When it comes to scoring the round loaf, the knife should be held vertically. This is the more appropriate position for the round loaf. In other words, the blade should be at 90 degrees to the surface. On the other hand, if you are working on a long loaf, in a way, you are trying to create an ‘ear’. The angle of the blade should be 20-30 degrees. This will lift up the bread as the loaf expands.
– George, Breadopedia | How Do You Score Bread?
It may help to wet the knife blade between the slashes, especially if your dough is sticky. […] You can also draw a pattern on a sheet of paper before you try to apply it to your bread dough.
Some scoring is completed with a straight blade. Many bakers prefer the straight blade when they make cuts perpendicular to the top of the dough. This cut is mostly used for round-shaped bread.
A curved blade will work better on other shapes, such as the long-shaped loaves. Scoring on a long-shaped bread is normally done parallel to the long sides of the loaf. […] Scoring impacts the shape of your bread, how high it will bake, and for some varieties whether or not it will stay round or become oblong.
An example of scoring for long-shaped loaves should be in the direction of the long side of the loaf. By scoring a long-shaped bread somewhat parallel to its side will promote sideways expansion.
– George, Breadopedia | The Purpose of Scoring Bread
Tools that can be used to slash loaves must be very sharp and include straight or scalloped (but not serrated) knives, a baker’s lame […] held in a tool called a grignette, or even an actual razor blade. If using the latter, a dirt cheap grignette can be made using one of those wooden stirrers found in coffee shops. Whatever you use, please be sure to keep your fingers safe from deep and painful cuts, when fixing the blade or slashing the dough.

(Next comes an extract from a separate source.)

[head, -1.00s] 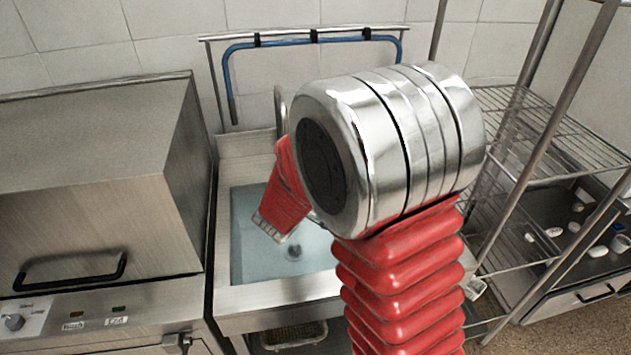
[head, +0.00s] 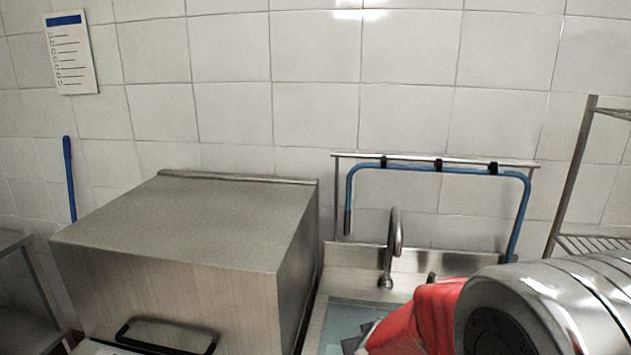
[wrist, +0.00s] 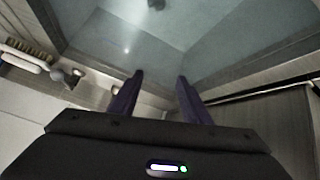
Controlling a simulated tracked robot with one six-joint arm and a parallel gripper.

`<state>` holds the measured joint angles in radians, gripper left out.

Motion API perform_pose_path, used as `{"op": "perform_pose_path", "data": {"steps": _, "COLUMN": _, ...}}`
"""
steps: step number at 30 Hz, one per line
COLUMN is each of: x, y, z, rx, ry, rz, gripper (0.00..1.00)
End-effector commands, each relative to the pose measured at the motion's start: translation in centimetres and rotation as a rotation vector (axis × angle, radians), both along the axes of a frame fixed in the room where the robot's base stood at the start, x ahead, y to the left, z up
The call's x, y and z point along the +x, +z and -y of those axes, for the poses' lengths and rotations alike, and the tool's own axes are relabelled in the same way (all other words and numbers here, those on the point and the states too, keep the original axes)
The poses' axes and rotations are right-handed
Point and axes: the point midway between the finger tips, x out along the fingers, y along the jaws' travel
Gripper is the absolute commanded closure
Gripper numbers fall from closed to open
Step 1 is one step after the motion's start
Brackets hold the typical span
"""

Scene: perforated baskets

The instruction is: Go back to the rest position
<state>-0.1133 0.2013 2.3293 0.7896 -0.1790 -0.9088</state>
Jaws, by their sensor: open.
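My gripper (wrist: 158,88) shows in the wrist view with its two dark fingers apart and nothing between them. In the head view my arm, with a red sleeve and a shiny metal joint, fills the lower right and covers part of the sink (head: 345,322).
A steel box-shaped machine (head: 190,225) with a black handle stands left of the sink. A tap (head: 392,245) and a blue hose (head: 440,168) are behind the basin. A wire rack (head: 575,180) stands at the right. A checklist (head: 71,52) hangs on the tiled wall.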

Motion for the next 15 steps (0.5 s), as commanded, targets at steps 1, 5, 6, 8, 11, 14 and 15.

– Chris Young, Slow Dough: Real Bread, Equipment, p23
To make proper scores you really need an ultra sharp razor blade and something to hold it. The holder is called a lame or a baker’s lame. There is no practical reason to get an expensive or specialty lame, […] [Y]ou can easily tinker one together with two round pieces of wood, a screw and a nut. […] The last thing that’s important is to be able to maneuver the dough around so you don’t have to score at weird angels. It’s much easier to from the top to the bottom, than trying to cut from the bottom to the top with the lame upside down. A cake turntable or a lazy susan is great for this. […] A way to learn how to practice sourdough bread scoring is to practice the movements that go into actually doing the actual scores, but without using a dough. It makes it easier to practice often, if you only bake once a week.

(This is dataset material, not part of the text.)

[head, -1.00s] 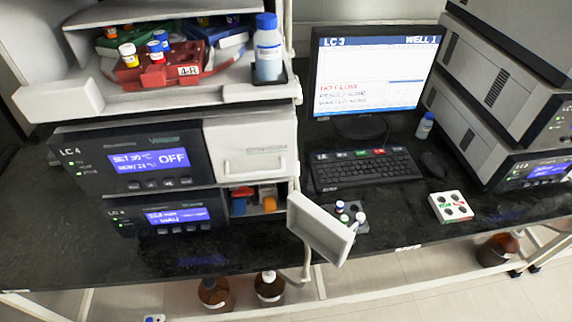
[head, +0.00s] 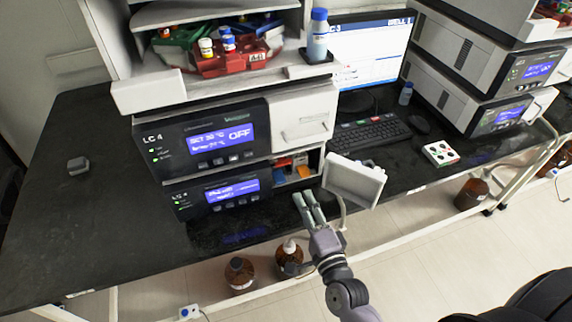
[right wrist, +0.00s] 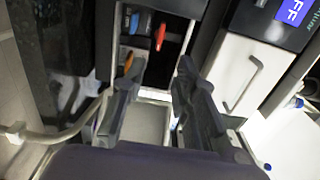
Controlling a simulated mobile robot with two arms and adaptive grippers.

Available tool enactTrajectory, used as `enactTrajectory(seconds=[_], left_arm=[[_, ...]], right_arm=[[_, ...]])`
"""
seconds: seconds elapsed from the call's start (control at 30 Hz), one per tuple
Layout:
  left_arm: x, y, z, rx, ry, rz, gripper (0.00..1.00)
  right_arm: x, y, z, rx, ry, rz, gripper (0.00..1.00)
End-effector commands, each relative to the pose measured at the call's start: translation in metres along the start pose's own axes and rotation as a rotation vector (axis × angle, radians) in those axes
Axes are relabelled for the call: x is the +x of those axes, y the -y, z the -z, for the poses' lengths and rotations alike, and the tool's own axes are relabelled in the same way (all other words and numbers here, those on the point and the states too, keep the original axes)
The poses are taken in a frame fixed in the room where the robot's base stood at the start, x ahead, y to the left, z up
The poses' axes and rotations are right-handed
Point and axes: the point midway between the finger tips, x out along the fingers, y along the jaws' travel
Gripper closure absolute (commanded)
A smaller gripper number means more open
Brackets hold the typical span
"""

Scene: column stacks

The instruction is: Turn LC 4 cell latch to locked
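The lower LC 4 module (head: 215,208) has its small bay (head: 280,180) open, with its pale door (head: 352,182) swung out to the right. Inside are a blue part, a red part and an orange part (head: 304,171). The right wrist view shows a red lever-like piece (right wrist: 160,37), a blue part (right wrist: 130,20) and an orange part (right wrist: 127,62). I cannot tell for sure which is the latch or its position. My right gripper (head: 306,197) is in front of and below the bay, fingers apart and empty. The fingers (right wrist: 156,80) point toward the bay. My left gripper is not in view.
The upper LC 4 module (head: 205,140) reads OFF. A tray shelf above it holds vial racks and a blue-capped bottle (head: 318,40). A keyboard (head: 368,133) and a vial block (head: 441,153) stand to the right. Brown bottles (head: 240,273) are below the bench edge.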

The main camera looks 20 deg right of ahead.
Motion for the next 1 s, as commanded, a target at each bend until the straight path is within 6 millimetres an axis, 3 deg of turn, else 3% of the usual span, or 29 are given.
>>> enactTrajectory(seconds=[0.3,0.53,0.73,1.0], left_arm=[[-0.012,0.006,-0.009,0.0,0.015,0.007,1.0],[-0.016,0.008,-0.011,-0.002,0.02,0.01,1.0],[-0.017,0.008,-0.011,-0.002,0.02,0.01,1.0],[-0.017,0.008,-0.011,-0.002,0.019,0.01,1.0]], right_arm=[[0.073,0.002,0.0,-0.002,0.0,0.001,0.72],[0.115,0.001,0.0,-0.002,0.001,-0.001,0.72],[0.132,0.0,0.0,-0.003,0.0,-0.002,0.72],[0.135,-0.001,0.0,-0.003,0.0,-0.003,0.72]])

– Food Geek, Sourdough Bread Scoring Tutorial
English professional bakers don’t use any special knife for making the cuts in their loaves. The French usually use razor blades of one kind or another. The essential is a sharp, short blade, say 4 inches or 5 inches for the average loaf. Use the knife decisively, making the cuts with firm clean strokes. Second thoughts are seldom successful. Once the dough has been cut it will show timid or wavering knife marks – provided, that is, that the cuts take at all – and the crust of the baked loaf will look like a map. And it is not much help at this stage in the life of the dough to attempt pressing and pulling and shoving it into a different shape. As French bakers say, ‘Le pain n’aime pas être tripoté’ bread dough doesn’t like being [pawed or fiddled with]
– Elizabeth David, English Bread and Yeast Cookery, Bread | The Cuts on the Crust, p265-266
Ha. Maybe one day, I’ll master scoring. In the meantime, I’ll take comfort with Salvadore Dali’s words:
No tengas miedo a la perfección; nunca lo alcanzarás. [Have no fear of perfection; you’ll never reach it.]
– Salvador Dali
edit 31 August 2020: Please see the BBB Scoring Adventures followup: More Scoring Adventures (BBBuddies and BBBabes August 2020)
» Lame Scoring
» more lame scoring
» Wordless Not-Wednesday: scoring experiment
» A box grater isn’t just for cheese….
» Wordless Not-Wednesday: Birds of a Feather
» Pear Bread (bookmarked recipe) (2010)
» Catching up: Coccodrillo one more time (BBB March 2008)
» fougasse IS different from focaccia! (BBB October 2011)
» Barbari Bread: hand-kneading fun (BBB June 2013)
» Ring! Ring! Bread with Flaxseed Soaker and Prunes (BBB May 2015)
» Kneading Slack Dough by Hand Revisited
» And we have a new pet…. (successfully capturing wild yeast)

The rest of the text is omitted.